## start

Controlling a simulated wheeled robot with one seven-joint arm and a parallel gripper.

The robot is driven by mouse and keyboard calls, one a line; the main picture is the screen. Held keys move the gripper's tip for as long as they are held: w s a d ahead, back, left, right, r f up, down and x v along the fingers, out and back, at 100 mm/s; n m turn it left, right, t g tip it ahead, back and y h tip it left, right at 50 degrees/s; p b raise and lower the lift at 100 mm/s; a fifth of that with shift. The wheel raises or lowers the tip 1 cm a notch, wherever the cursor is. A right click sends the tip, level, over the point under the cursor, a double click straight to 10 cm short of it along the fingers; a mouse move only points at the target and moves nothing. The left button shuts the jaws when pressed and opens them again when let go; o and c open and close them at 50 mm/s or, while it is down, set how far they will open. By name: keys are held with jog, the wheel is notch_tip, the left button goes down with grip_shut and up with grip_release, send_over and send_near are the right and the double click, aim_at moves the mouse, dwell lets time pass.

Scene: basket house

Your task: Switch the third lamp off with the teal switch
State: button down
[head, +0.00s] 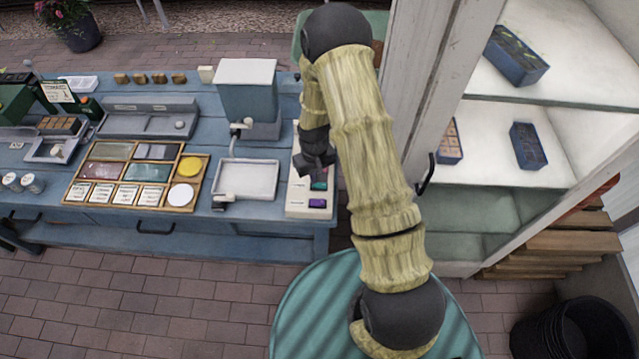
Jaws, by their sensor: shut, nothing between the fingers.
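The teal switch (319,185) sits on a pale switch panel (296,205) at the right end of the blue table. A purple switch (317,203) sits just in front of it on the same panel. My gripper (318,172) is shut and empty, with its dark fingers just behind and above the teal switch. I cannot tell whether it touches the switch. My gripper and arm cover the back part of the panel. I cannot make out the third lamp or whether it is lit.
A grey-blue dispenser (247,90) and a white tray (246,180) stand left of the panel. A wooden sorting tray (143,205) lies farther left on the blue table (180,228). A white open cabinet (440,100) with a dark handle (426,175) stands close on the right.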

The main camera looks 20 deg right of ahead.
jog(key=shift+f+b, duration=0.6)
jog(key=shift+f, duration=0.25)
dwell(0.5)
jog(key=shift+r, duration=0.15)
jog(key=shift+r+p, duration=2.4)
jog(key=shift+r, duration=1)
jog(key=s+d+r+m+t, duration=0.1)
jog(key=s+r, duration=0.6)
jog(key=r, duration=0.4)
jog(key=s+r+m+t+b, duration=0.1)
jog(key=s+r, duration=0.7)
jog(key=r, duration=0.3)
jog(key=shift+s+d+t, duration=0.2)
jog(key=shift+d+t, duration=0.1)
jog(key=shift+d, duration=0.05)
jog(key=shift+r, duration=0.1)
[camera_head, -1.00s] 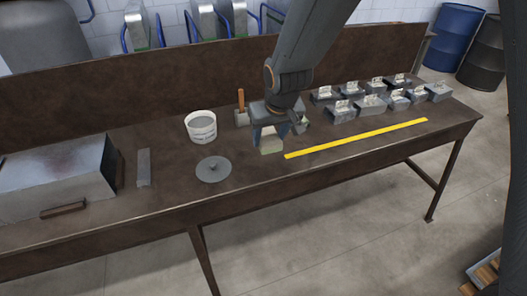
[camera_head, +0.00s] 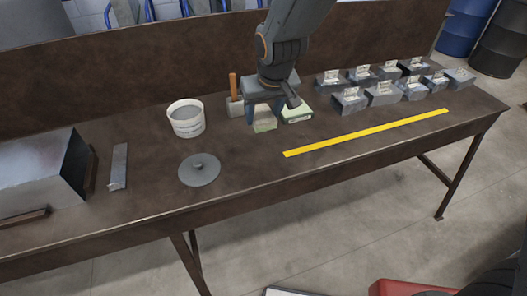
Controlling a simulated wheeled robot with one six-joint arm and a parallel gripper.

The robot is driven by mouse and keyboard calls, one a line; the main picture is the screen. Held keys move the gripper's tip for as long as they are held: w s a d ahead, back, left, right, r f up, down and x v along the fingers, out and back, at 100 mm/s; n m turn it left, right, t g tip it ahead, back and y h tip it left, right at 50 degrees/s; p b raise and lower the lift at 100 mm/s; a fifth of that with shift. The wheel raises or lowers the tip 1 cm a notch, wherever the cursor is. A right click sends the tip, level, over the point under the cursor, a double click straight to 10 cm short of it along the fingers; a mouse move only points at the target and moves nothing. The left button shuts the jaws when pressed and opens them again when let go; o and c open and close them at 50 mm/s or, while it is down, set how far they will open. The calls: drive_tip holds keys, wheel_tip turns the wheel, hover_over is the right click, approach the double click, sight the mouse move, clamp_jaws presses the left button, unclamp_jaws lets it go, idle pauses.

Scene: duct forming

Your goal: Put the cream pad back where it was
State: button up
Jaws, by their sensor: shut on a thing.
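My gripper (camera_head: 263,112) is over the bench, pointing down. Its fingers are shut on the cream pad (camera_head: 265,125), a small pale block low between them. I cannot tell whether the pad touches the bench top. A green and white block (camera_head: 297,115) lies just right of the pad, partly hidden by my gripper.
On the brown bench (camera_head: 235,180) stand a white bucket (camera_head: 187,122), a round grey lid (camera_head: 199,170), a wooden-handled tool (camera_head: 234,104) and a metal bar (camera_head: 118,166). A yellow strip (camera_head: 365,133) lies right, before several grey blocks (camera_head: 384,96). The bench front is mostly clear.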

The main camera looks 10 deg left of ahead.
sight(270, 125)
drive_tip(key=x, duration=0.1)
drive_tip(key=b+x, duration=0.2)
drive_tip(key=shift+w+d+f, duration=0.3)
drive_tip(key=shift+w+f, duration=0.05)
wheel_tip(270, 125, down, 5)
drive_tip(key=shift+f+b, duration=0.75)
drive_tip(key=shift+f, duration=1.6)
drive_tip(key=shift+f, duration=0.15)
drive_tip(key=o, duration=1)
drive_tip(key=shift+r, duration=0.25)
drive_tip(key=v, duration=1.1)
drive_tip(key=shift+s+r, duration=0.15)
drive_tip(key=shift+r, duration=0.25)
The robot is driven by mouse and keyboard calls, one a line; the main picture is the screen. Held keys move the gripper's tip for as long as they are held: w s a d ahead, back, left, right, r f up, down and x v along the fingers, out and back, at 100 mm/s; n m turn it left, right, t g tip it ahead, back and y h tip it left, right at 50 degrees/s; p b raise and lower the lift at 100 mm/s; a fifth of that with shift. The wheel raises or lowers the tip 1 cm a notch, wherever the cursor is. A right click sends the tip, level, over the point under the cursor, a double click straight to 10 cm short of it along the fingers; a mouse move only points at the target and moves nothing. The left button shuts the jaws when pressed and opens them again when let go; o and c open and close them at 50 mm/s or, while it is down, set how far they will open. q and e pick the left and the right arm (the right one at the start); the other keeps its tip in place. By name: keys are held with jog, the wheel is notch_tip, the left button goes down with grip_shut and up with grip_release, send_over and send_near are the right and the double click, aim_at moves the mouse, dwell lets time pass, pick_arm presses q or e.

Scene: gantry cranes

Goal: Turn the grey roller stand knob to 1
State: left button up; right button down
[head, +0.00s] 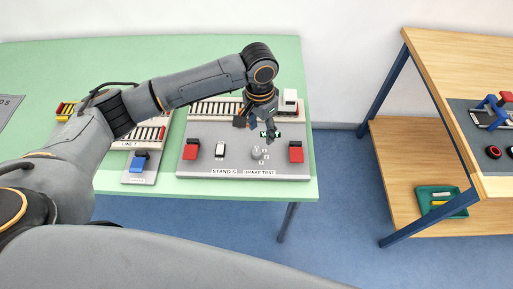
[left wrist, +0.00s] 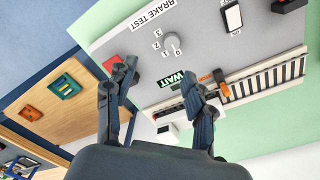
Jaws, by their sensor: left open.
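The grey knob (head: 257,153) sits on the grey panel of the roller stand (head: 235,163), labelled STAND 5 and BRAKE TEST. In the left wrist view the round knob (left wrist: 171,42) has the digits 0, 1, 2 and 3 around one side. I cannot tell which digit it points to. My left gripper (head: 257,127) hangs over the stand, behind the knob and near the WAIT display (head: 271,135). In the left wrist view its two fingers (left wrist: 158,76) are apart and empty, not touching the knob. My right gripper is not in view.
Red blocks stand left (head: 192,149) and right (head: 296,152) on the panel, with a white switch (head: 220,150) between. A second unit with a blue block (head: 138,163) is to the left. A wooden bench (head: 420,150) stands apart at right.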

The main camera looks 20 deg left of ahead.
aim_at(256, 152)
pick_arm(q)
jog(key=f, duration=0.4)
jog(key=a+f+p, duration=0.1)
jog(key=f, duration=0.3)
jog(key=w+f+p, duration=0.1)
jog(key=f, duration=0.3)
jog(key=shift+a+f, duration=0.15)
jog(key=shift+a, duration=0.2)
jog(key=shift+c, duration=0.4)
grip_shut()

## end

**WORK TO DO**
Make an exact copy of only the lines from the one with "[camera_head, -1.00s]" through the one with "Controlling a simulated wheeled robot with one six-joint". Pictures don't belong in it.

**RESULT OF THE TASK**
[camera_head, -1.00s] 
[camera_head, +0.00s] 
Controlling a simulated wheeled robot with one six-joint arm and a parallel gripper.

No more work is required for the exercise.